Public discourse around the nation’s energy transition has increasingly been reduced to single-line, reductive narratives — for example, portraying green energy as a “futile pipe dream,” questioning the pace of Taiwan’s renewable energy development or even rejecting the transition’s overall direction. Such remarks might sound sharp, but they oversimplify the complex realities of energy governance, and tend to conflate the inevitable challenges of the transition process with the failure of the transition itself.
An energy transition is not a short-term undertaking, but a long-term restructuring that involves power grid construction, energy storage deployment, land-usage coordination and an overhaul of market mechanisms. To judge renewable energy as being infeasible based solely on changes in the share of electricity generation over the past few years is, in itself, a fallacy that uses short-term results to negate long-term policies. Applying the same standard to nuclear power would lead to a similar conclusion — getting from planning and review to actual commercial operation often takes more than a decade. As such, short-term performance is an inappropriate basis for assessing feasibility.
Some critics tend to focus on the land-use controversies surrounding solar power, yet fail to fully account for the diverse technological and institutional paths of renewable energy development. Rooftop systems, agrivoltaics and floating installations are precisely the policy choices adopted in many other countries to reduce land-use conflicts and enhance spatial efficiency. When the entire discussion focuses on just a few highly contentious cases, it risks obscuring the issues that truly warrant attention — namely, whether policy design is comprehensive and governance capacity adequate.
Furthermore, equating unmet policy targets directly with policy failure can easily lead to misjudgements in public evaluation. By nature, public policy must be adjusted in response to market conditions, technological maturity and the external environment. Throughout the past decade, the cost of renewable energy has continued to fall and global investment has grown rapidly, demonstrating that the energy transition’s overall trajectory has not been reversed as a result of short-term setbacks. Rather than rejecting the energy transition’s overall direction, what warrants closer scrutiny is whether institutional supports have kept pace with its demands.
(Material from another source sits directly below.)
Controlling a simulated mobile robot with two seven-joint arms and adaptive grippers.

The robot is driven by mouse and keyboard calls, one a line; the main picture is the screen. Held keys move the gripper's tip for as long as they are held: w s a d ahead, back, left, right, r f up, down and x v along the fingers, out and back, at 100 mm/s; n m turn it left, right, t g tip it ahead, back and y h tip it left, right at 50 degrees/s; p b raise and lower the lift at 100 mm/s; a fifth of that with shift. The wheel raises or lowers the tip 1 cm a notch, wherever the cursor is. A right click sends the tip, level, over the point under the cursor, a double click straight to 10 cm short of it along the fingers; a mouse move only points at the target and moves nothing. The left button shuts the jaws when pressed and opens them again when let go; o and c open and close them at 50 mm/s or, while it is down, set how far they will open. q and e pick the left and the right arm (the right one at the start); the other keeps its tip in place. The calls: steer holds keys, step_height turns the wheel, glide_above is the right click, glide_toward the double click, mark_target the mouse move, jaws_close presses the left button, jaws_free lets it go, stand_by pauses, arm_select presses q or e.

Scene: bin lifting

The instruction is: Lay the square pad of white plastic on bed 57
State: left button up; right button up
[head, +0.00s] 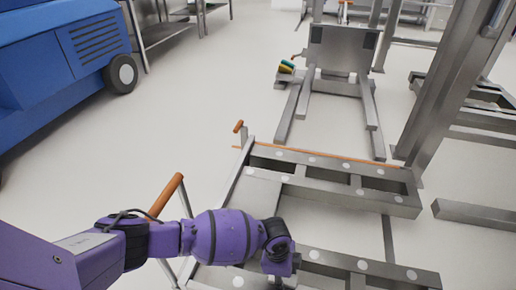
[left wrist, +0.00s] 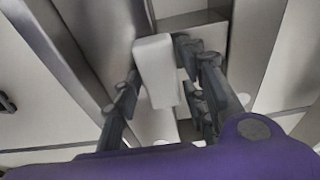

More importantly, energy choices cannot exist separately from Taiwan’s structural realities. With a heavy reliance on imported energy, rising carbon costs and international supply chain demands for green electricity, Taiwan cannot avoid the long-term challenges of its energy transition. Advocating for a return to a highly centralized or import-dependent energy structure solely because of the difficulties encountered during the transition could expose the nation to even greater risks with regard to energy security and economic stability.
The energy transition is imperfect and requires continuous ajustments, but negatively labeling the entire process fails to address real-world challenges such as energy security, industrial competitiveness and climate risks. Public discussions should focus on how to strengthen institutional design and improve implementation capacity, rather than letting emotional judgements replace rational analysis.
In an era of rapid global energy restructuring, what Taiwan needs is a more mature discussion surrounding energy governance. Only through continuous adjustments across institutional, technological and social conditions can the energy transition become a policy choice that is demonstrable and worthy of public trust.
Lin Ren-bin is an academic member of the Taiwan Environmental Protection Union and an associate professor at Chinese Culture University’s chemical and materials engineering department.